[Robot episode rows]:

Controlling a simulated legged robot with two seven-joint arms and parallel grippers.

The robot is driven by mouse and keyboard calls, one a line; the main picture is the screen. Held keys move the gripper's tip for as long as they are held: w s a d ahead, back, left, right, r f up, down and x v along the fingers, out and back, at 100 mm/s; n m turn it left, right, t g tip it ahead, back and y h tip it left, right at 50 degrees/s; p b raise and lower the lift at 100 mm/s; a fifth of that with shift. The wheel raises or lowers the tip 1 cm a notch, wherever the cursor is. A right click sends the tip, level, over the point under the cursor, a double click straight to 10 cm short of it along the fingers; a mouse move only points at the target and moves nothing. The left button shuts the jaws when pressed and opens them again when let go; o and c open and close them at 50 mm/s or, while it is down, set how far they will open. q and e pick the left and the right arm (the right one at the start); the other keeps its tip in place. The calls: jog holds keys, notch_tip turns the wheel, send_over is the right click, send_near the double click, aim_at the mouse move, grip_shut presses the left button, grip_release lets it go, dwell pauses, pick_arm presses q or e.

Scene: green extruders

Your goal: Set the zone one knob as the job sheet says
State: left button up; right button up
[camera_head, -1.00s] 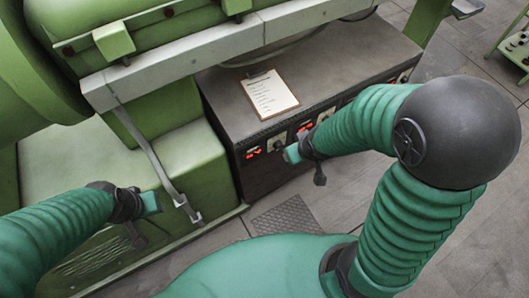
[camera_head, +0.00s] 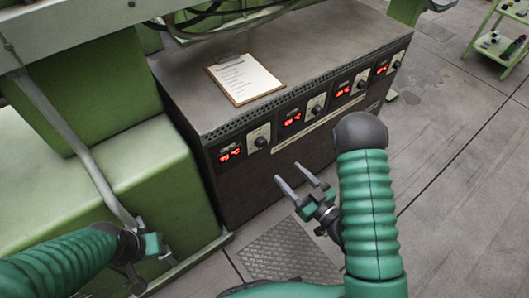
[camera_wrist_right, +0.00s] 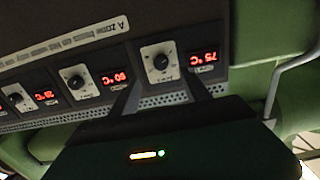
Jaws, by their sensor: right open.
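The control cabinet (camera_head: 190,97) has a row of dark knobs on white plates beside red displays. The leftmost knob (camera_head: 261,142) in the head view, likely zone one, sits beside a display (camera_head: 230,152) reading 75 °C. The wrist view shows this knob (camera_wrist_right: 161,62) upside down, between my right fingers, with its display (camera_wrist_right: 203,58). The job sheet (camera_head: 240,76) lies on a clipboard on the cabinet top; its text is too small to read. My right gripper (camera_head: 287,172) is open and empty, off the panel. My left gripper (camera_head: 152,246) is at lower left, its jaws unclear.
Several more knobs and displays run right along the panel, including a second knob (camera_head: 316,109). A green machine base (camera_head: 120,170) with a grey bar stands left of the cabinet. A ribbed floor plate (camera_head: 285,250) lies in front. A green cart (camera_head: 497,45) stands far right; the floor between is clear.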

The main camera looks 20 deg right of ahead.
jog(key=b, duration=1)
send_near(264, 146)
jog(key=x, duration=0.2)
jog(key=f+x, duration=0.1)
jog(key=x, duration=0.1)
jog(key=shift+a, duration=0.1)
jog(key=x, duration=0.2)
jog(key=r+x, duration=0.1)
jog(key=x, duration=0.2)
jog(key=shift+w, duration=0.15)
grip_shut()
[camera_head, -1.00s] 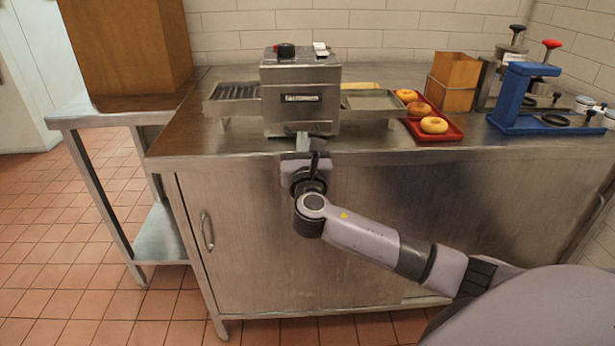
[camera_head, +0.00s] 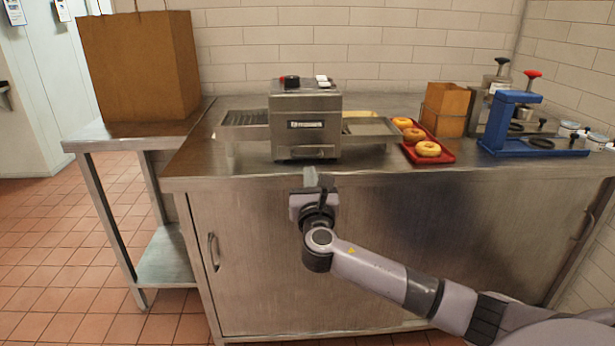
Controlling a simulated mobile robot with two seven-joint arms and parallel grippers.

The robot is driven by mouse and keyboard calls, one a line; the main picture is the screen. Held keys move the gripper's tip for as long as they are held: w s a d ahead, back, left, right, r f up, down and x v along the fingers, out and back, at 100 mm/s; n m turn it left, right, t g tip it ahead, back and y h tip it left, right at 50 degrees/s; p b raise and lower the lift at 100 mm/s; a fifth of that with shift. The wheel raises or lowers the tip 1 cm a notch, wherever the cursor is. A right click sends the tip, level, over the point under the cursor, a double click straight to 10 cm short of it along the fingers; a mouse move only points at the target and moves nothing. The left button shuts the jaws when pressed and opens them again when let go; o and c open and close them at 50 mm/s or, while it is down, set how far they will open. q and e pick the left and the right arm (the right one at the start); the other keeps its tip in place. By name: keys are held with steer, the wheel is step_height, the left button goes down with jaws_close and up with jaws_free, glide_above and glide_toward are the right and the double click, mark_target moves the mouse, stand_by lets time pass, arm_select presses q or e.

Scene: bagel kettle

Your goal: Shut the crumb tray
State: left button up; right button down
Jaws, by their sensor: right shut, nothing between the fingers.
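The conveyor toaster (camera_head: 305,115) stands on the steel counter. The crumb tray's front (camera_head: 306,153) is at the toaster's lower front; it looks about flush with the body, though a small gap would be hard to see. My right gripper (camera_head: 313,180) is shut and empty. It is in front of the counter's front edge, apart from the toaster, pointing toward it. My left gripper is out of view.
A red tray (camera_head: 448,157) with several bagels is right of the toaster. The counter front is clear.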

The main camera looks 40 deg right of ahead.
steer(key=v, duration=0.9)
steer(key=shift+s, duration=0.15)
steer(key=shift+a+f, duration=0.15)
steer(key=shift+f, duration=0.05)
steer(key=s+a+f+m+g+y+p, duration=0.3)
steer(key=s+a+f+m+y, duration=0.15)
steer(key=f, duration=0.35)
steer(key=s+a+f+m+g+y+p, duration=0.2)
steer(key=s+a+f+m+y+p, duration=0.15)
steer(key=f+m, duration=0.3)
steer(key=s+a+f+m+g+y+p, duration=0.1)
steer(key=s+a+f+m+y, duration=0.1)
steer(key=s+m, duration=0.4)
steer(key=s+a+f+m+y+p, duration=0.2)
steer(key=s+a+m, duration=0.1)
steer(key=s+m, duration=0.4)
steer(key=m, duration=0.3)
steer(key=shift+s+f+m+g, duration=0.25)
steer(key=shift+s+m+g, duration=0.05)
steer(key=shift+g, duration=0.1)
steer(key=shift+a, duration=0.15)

[What the task requires]: Transcribe all the data word for word; the images stay out.

[Reply to the exercise]:
Controlling a simulated legged robot with two seven-joint arms and parallel grippers.

The robot is driven by mouse and keyboard calls, one a line; the main picture is the screen. Held keys move the gripper's tip for as long as they are held: w s a d ahead, back, left, right, r f up, down and x v along the fingers, out and back, at 100 mm/s; n m turn it left, right, t g tip it ahead, back and y h tip it left, right at 50 degrees/s; p b raise and lower the lift at 100 mm/s; a fifth of that with shift. The wheel raises or lowers the tip 1 cm a notch, wherever the cursor is. A right click sends the tip, level, over the point under the cursor, a double click straight to 10 cm short of it along the fingers; a mouse move only points at the target and moves nothing. The left button shuts the jaws when pressed and opens them again when let go; o and c open and close them at 50 mm/s or, while it is down, set how far they will open. q and e pick the left and the right arm (the right one at the start); the other keeps its tip in place. The calls: jog holds keys, notch_tip turns the wheel, send_over is the right click, send_near the double click, aim_at the mouse move, grip_shut presses the left button, grip_release lets it go, dwell pauses, pick_arm presses q or e.

Scene: green extruders

Your goal: Set the zone one knob as the job sheet says
State: left button up; right button up
[camera_head, -1.00s] 
[camera_head, +0.00s] 
[camera_wrist_right, +0.00s] 
Jaws, by their sensor: right open.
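The control cabinet (camera_head: 190,97) has a row of dark knobs on white plates beside red displays. The leftmost knob (camera_head: 261,142) in the head view, likely zone one, sits beside a display (camera_head: 230,152) reading 75 °C. The wrist view shows this knob (camera_wrist_right: 161,62) upside down, between my right fingers, with its display (camera_wrist_right: 203,58). The job sheet (camera_head: 240,76) lies on a clipboard on the cabinet top; its text is too small to read. My right gripper (camera_head: 287,172) is open and empty, off the panel. My left gripper (camera_head: 152,246) is at lower left, its jaws unclear.
Several more knobs and displays run right along the panel, including a second knob (camera_head: 316,109). A green machine base (camera_head: 120,170) with a grey bar stands left of the cabinet. A ribbed floor plate (camera_head: 285,250) lies in front. A green cart (camera_head: 497,45) stands far right; the floor between is clear.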

The main camera looks 20 deg right of ahead.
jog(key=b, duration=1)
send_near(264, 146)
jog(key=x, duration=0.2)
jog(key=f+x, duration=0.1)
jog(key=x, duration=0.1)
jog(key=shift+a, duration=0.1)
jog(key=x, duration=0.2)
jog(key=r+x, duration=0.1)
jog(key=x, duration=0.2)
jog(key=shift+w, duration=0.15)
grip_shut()
[camera_head, -1.00s] 
[camera_head, +0.00s] 
Controlling a simulated mobile robot with two seven-joint arms and parallel grippers.

The robot is driven by mouse and keyboard calls, one a line; the main picture is the screen. Held keys move the gripper's tip for as long as they are held: w s a d ahead, back, left, right, r f up, down and x v along the fingers, out and back, at 100 mm/s; n m turn it left, right, t g tip it ahead, back and y h tip it left, right at 50 degrees/s; p b raise and lower the lift at 100 mm/s; a fifth of that with shift. The wheel raises or lowers the tip 1 cm a notch, wherever the cursor is. A right click sends the tip, level, over the point under the cursor, a double click straight to 10 cm short of it along the fingers; a mouse move only points at the target and moves nothing. The left button shuts the jaws when pressed and opens them again when let go; o and c open and close them at 50 mm/s or, while it is down, set how far they will open. q and e pick the left and the right arm (the right one at the start); the other keeps its tip in place. By name: keys are held with steer, the wheel is step_height, the left button goes down with jaws_close and up with jaws_free, glide_above and glide_toward are the right and the double click, mark_target moves the mouse, stand_by lets time pass, arm_select presses q or e.

Scene: bagel kettle

Your goal: Shut the crumb tray
State: left button up; right button down
Jaws, by their sensor: right shut, nothing between the fingers.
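The conveyor toaster (camera_head: 305,115) stands on the steel counter. The crumb tray's front (camera_head: 306,153) is at the toaster's lower front; it looks about flush with the body, though a small gap would be hard to see. My right gripper (camera_head: 313,180) is shut and empty. It is in front of the counter's front edge, apart from the toaster, pointing toward it. My left gripper is out of view.
A red tray (camera_head: 448,157) with several bagels is right of the toaster. The counter front is clear.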

The main camera looks 40 deg right of ahead.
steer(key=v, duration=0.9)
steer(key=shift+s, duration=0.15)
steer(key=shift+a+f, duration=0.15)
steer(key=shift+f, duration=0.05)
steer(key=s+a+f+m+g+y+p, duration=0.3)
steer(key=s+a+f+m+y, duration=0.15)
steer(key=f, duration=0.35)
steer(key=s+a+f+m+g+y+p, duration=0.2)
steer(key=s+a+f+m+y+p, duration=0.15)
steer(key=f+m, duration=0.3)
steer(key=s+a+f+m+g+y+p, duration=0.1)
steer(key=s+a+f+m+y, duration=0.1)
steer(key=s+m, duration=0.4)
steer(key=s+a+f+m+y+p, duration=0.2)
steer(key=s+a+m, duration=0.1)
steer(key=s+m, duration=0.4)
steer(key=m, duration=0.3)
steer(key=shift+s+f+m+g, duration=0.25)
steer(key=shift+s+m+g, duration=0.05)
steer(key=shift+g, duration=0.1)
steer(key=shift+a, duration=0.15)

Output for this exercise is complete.